■ TO BE DONE: Restate the material word for word and leave out anything that is a picture.

■ DATASET ENTRIES:
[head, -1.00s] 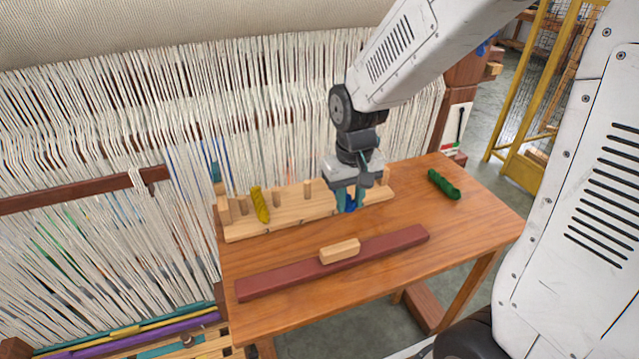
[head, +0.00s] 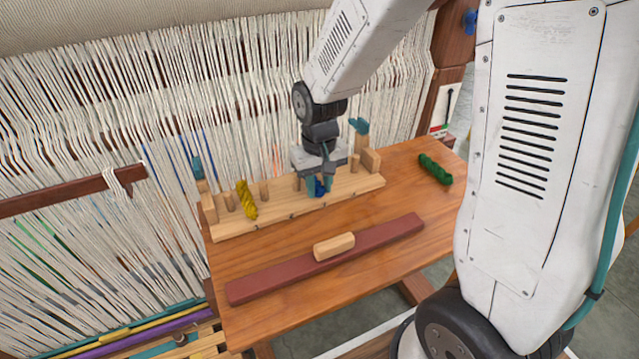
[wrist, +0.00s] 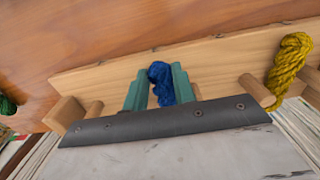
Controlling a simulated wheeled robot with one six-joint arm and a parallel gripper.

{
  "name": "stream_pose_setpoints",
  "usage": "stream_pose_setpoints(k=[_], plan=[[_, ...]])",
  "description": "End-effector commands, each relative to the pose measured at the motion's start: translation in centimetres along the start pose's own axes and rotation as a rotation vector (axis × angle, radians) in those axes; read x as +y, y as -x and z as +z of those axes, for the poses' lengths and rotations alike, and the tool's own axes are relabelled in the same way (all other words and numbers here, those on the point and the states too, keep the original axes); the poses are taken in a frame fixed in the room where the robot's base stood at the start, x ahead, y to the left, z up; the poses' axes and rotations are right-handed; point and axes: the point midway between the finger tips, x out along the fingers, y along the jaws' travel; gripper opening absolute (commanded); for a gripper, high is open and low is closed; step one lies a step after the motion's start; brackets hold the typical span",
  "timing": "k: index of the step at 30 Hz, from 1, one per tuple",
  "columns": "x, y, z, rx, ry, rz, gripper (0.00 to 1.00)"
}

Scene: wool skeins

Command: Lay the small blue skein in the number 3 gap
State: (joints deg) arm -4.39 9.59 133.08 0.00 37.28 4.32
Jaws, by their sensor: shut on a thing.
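The small blue skein (head: 319,188) is held upright between the teal fingertips of my gripper (head: 320,186). It also shows in the wrist view (wrist: 161,84), pinched between the two fingers. My gripper is over the right-of-middle part of a pale wooden rack (head: 285,206) with upright pegs. Whether the skein touches the rack I cannot tell. A yellow skein (head: 246,199) lies across the rack between pegs on the left. It also shows at the right of the wrist view (wrist: 289,68). No gap numbers are readable, and my gripper hides part of the pegs.
A green skein (head: 435,169) lies on the table (head: 400,275) to the right of the rack. A dark red bar (head: 275,280) with a small wooden block (head: 334,246) on it lies in front. White loom threads (head: 100,110) hang close behind the rack.

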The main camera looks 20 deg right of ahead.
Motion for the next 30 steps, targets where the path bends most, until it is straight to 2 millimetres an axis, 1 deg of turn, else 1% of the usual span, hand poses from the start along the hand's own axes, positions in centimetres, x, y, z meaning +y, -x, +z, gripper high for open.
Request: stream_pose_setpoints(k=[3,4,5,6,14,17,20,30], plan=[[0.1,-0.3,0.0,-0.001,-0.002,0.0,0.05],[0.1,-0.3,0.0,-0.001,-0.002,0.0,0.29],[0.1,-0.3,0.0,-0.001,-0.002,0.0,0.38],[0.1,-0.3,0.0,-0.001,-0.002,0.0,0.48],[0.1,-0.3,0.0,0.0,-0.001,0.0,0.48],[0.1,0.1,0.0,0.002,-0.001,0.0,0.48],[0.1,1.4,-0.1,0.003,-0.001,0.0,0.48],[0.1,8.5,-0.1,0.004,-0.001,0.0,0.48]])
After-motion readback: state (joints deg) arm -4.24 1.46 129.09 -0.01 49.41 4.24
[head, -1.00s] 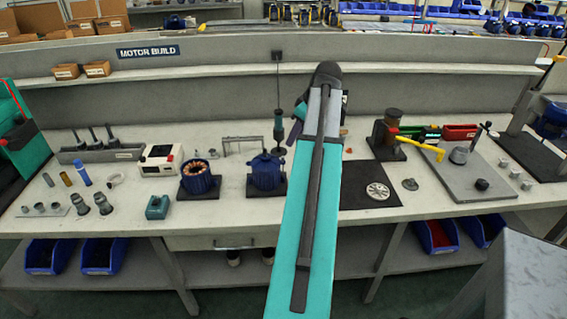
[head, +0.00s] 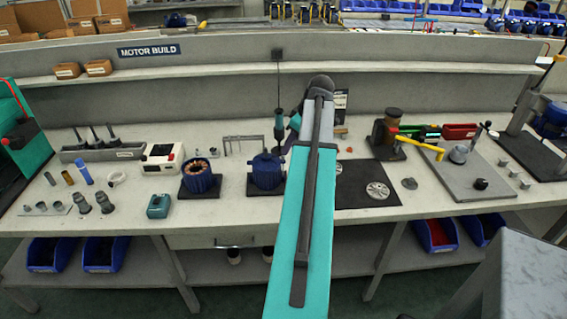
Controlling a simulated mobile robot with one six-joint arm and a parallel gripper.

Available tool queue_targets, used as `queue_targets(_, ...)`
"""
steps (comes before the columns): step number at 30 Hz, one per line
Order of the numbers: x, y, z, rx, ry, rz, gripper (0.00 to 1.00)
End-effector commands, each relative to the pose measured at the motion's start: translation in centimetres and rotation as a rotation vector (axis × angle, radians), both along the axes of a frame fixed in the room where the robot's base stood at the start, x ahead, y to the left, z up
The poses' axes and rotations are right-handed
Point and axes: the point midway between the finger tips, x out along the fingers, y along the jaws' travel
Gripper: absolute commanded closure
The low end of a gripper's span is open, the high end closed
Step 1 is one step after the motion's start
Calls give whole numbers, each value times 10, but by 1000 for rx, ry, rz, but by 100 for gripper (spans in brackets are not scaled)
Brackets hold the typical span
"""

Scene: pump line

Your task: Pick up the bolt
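No thing in the head view can be told for certain as the bolt; it may be hidden behind my arm or too small to make out. My arm rises through the middle of the picture and covers part of the bench. A dark wrist part of mine shows just left of the arm, above the bench. My gripper's fingertips are hidden behind the arm, so neither their opening nor anything between them shows.
The bench (head: 225,219) holds a blue motor (head: 267,171), a wound stator (head: 198,177), a white box (head: 161,159) and several fittings at left. A black mat (head: 350,194) with a metal disc (head: 377,190) and a grey plate (head: 478,183) lie at right. A shelf (head: 200,74) runs behind.

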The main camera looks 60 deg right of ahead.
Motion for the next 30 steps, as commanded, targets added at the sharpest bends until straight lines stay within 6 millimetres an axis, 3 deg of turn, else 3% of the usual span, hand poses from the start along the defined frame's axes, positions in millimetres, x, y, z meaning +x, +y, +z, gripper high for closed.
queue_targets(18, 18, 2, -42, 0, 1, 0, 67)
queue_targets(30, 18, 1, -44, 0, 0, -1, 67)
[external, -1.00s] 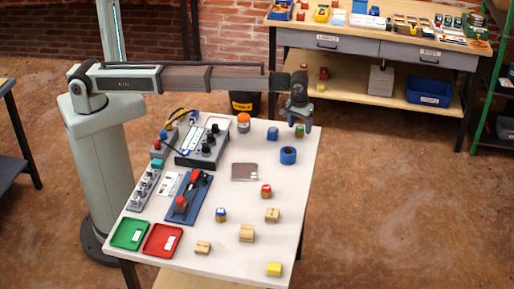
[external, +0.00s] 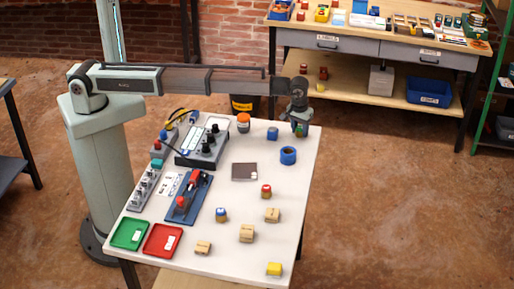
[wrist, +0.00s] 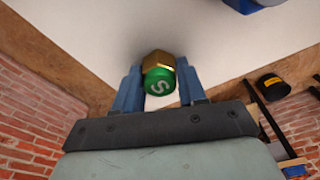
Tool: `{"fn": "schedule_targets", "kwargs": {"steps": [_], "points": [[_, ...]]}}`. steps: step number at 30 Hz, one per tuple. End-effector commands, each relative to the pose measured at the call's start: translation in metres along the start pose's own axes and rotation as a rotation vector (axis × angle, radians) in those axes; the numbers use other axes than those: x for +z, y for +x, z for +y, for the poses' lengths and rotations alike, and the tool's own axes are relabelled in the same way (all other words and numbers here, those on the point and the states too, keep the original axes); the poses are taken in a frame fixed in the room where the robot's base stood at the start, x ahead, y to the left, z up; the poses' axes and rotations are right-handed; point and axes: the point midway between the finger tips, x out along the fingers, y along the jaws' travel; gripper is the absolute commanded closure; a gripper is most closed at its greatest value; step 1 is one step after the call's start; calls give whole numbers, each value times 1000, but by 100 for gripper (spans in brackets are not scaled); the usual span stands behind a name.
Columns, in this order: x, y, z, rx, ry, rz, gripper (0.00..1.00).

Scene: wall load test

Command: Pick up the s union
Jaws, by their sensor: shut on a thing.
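The s union (wrist: 159,83) has a round green cap marked with a white S and a brass hex body. In the wrist view it sits between the two blue fingers of my gripper (wrist: 158,76), which are shut on it from both sides. In the external view my gripper (external: 299,127) is at the far right corner of the white table, and only a little green of the s union (external: 300,131) shows between the fingers. I cannot tell whether its underside touches the table.
A blue ring (external: 288,156) stands just in front of my gripper and a blue piece (external: 272,133) is to its left. An orange-and-white jar (external: 243,123) is farther left. Several small blocks and capped pieces stand toward the front of the white table (external: 240,208).

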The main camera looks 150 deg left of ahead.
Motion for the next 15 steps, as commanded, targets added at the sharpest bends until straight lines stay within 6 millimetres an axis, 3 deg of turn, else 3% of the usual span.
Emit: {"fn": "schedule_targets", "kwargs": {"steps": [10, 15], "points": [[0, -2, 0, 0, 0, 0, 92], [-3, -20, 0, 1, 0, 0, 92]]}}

■ TASK OUTPUT:
[head, -1.00s] 
[head, +0.00s] 
[wrist, +0.00s] 
Controlling a simulated wheeled robot with one six-joint arm and a parallel gripper.

{
  "name": "stream_pose_setpoints",
  "usage": "stream_pose_setpoints(k=[_], plan=[[_, ...]])",
  "description": "End-effector commands, each relative to the pose measured at the motion's start: translation in centimetres along the start pose's own axes and rotation as a rotation vector (axis × angle, radians) in those axes; read x as +y, y as -x and z as +z of those axes, for the poses' lengths and rotations alike, and the tool's own axes are relabelled in the same way (all other words and numbers here, those on the point and the states too, keep the original axes); the poses are taken in a frame fixed in the room where the robot's base stood at the start, x ahead, y to the left, z up; the poses' axes and rotations are right-handed; point and axes: the point midway between the finger tips, x out along the fingers, y along the jaws' travel; gripper opening absolute (commanded); for a gripper, high is open and low is closed; step one lies a step after the motion's start; brackets hold the typical span",
  "timing": "k: index of the step at 30 Hz, from 1, one per tuple",
  "columns": "x, y, z, rx, ry, rz, gripper (0.00 to 1.00)"
}

Scene: wool skeins

Command: Lay the small blue skein in the number 3 gap
State: (joints deg) arm -4.39 9.59 133.08 0.00 37.28 4.32
Jaws, by their sensor: shut on a thing.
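The small blue skein (head: 319,188) is held upright between the teal fingertips of my gripper (head: 320,186). It also shows in the wrist view (wrist: 161,84), pinched between the two fingers. My gripper is over the right-of-middle part of a pale wooden rack (head: 285,206) with upright pegs. Whether the skein touches the rack I cannot tell. A yellow skein (head: 246,199) lies across the rack between pegs on the left. It also shows at the right of the wrist view (wrist: 289,68). No gap numbers are readable, and my gripper hides part of the pegs.
A green skein (head: 435,169) lies on the table (head: 400,275) to the right of the rack. A dark red bar (head: 275,280) with a small wooden block (head: 334,246) on it lies in front. White loom threads (head: 100,110) hang close behind the rack.

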The main camera looks 20 deg right of ahead.
Motion for the next 30 steps, targets where the path bends most, until it is straight to 2 millimetres an axis, 1 deg of turn, else 1% of the usual span, hand poses from the start along the hand's own axes, positions in centimetres, x, y, z meaning +y, -x, +z, gripper high for open.
Request: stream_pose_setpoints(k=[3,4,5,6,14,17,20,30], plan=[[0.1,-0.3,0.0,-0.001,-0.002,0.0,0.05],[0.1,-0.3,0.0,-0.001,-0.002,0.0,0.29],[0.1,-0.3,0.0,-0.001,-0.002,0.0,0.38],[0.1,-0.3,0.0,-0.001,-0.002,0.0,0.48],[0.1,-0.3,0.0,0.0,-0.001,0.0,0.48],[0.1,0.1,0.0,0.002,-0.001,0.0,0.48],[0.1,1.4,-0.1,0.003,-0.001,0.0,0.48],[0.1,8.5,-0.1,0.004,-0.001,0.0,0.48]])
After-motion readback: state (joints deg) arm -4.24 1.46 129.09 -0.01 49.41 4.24
[head, -1.00s] 
[head, +0.00s] 
Controlling a simulated mobile robot with one six-joint arm and a parallel gripper.

Available tool queue_targets, used as `queue_targets(_, ...)`
"""
steps (comes before the columns): step number at 30 Hz, one per line
Order of the numbers: x, y, z, rx, ry, rz, gripper (0.00 to 1.00)
End-effector commands, each relative to the pose measured at the motion's start: translation in centimetres and rotation as a rotation vector (axis × angle, radians), both along the axes of a frame fixed in the room where the robot's base stood at the start, x ahead, y to the left, z up
The poses' axes and rotations are right-handed
Point and axes: the point midway between the finger tips, x out along the fingers, y along the jaws' travel
Gripper: absolute commanded closure
The low end of a gripper's span is open, the high end closed
Step 1 is one step after the motion's start
Calls give whole numbers, each value times 10, but by 1000 for rx, ry, rz, but by 100 for gripper (spans in brackets are not scaled)
Brackets hold the typical span
"""

Scene: pump line

Your task: Pick up the bolt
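No thing in the head view can be told for certain as the bolt; it may be hidden behind my arm or too small to make out. My arm rises through the middle of the picture and covers part of the bench. A dark wrist part of mine shows just left of the arm, above the bench. My gripper's fingertips are hidden behind the arm, so neither their opening nor anything between them shows.
The bench (head: 225,219) holds a blue motor (head: 267,171), a wound stator (head: 198,177), a white box (head: 161,159) and several fittings at left. A black mat (head: 350,194) with a metal disc (head: 377,190) and a grey plate (head: 478,183) lie at right. A shelf (head: 200,74) runs behind.

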The main camera looks 60 deg right of ahead.
Motion for the next 30 steps, as commanded, targets added at the sharpest bends until straight lines stay within 6 millimetres an axis, 3 deg of turn, else 3% of the usual span, hand poses from the start along the defined frame's axes, positions in millimetres, x, y, z meaning +x, +y, +z, gripper high for closed.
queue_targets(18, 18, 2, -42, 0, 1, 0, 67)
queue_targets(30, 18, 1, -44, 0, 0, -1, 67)
[external, -1.00s] 
[external, +0.00s] 
[wrist, +0.00s] 
Tool: `{"fn": "schedule_targets", "kwargs": {"steps": [_], "points": [[_, ...]]}}`. steps: step number at 30 Hz, one per tuple. End-effector commands, each relative to the pose measured at the call's start: translation in metres along the start pose's own axes and rotation as a rotation vector (axis × angle, radians) in those axes; the numbers use other axes than those: x for +z, y for +x, z for +y, for the poses' lengths and rotations alike, and the tool's own axes are relabelled in the same way (all other words and numbers here, those on the point and the states too, keep the original axes); the poses are taken in a frame fixed in the room where the robot's base stood at the start, x ahead, y to the left, z up; the poses' axes and rotations are right-handed; point and axes: the point midway between the finger tips, x out along the fingers, y along the jaws' travel; gripper is the absolute commanded closure; a gripper is most closed at its greatest value; step 1 is one step after the call's start; calls give whole numbers, each value times 1000, but by 100 for gripper (spans in brackets are not scaled); the usual span stands behind a name.
Columns, in this order: x, y, z, rx, ry, rz, gripper (0.00..1.00).

Scene: wall load test

Command: Pick up the s union
Jaws, by their sensor: shut on a thing.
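The s union (wrist: 159,83) has a round green cap marked with a white S and a brass hex body. In the wrist view it sits between the two blue fingers of my gripper (wrist: 158,76), which are shut on it from both sides. In the external view my gripper (external: 299,127) is at the far right corner of the white table, and only a little green of the s union (external: 300,131) shows between the fingers. I cannot tell whether its underside touches the table.
A blue ring (external: 288,156) stands just in front of my gripper and a blue piece (external: 272,133) is to its left. An orange-and-white jar (external: 243,123) is farther left. Several small blocks and capped pieces stand toward the front of the white table (external: 240,208).

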The main camera looks 150 deg left of ahead.
Motion for the next 15 steps, as commanded, targets added at the sharpest bends until straight lines stay within 6 millimetres an axis, 3 deg of turn, else 3% of the usual span.
Emit: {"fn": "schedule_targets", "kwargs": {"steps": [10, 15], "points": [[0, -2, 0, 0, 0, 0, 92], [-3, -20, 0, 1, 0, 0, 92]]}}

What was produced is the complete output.